(begin)

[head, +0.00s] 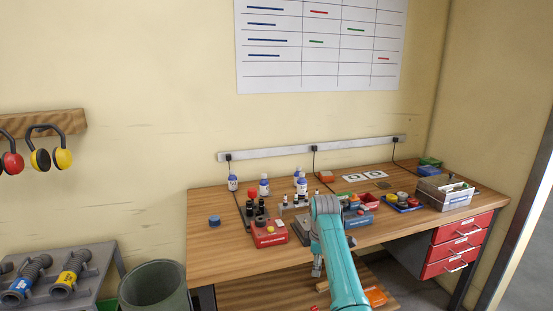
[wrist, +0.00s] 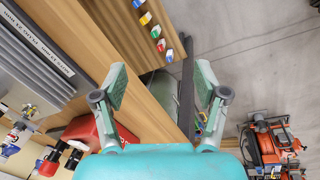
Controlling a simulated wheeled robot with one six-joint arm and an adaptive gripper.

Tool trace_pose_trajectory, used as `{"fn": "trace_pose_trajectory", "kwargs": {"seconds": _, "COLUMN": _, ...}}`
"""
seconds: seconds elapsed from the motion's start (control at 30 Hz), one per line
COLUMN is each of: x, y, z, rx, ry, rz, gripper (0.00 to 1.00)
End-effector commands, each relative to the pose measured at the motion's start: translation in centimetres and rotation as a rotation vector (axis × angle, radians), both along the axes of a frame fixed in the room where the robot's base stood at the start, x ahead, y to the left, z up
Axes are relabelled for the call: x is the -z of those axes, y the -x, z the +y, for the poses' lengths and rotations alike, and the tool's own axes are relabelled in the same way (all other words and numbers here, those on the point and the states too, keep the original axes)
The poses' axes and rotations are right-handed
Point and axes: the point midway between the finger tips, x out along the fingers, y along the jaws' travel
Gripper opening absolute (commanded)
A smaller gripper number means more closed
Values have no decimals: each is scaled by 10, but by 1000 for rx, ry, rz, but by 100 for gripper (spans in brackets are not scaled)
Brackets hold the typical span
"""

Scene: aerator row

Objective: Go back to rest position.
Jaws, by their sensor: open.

(end)

» What you have to do: Give back, exactly as written, the lines from the one with "Gripper opening absolute (commanded)" to the last line.

» Output for this task:
Gripper opening absolute (commanded)
A smaller gripper number means more closed
Values have no decimals: each is scaled by 10, but by 1000 for rx, ry, rz, but by 100 for gripper (spans in brackets are not scaled)
Brackets hold the typical span
"""

Scene: aerator row

Objective: Go back to rest position.
Jaws, by their sensor: open.

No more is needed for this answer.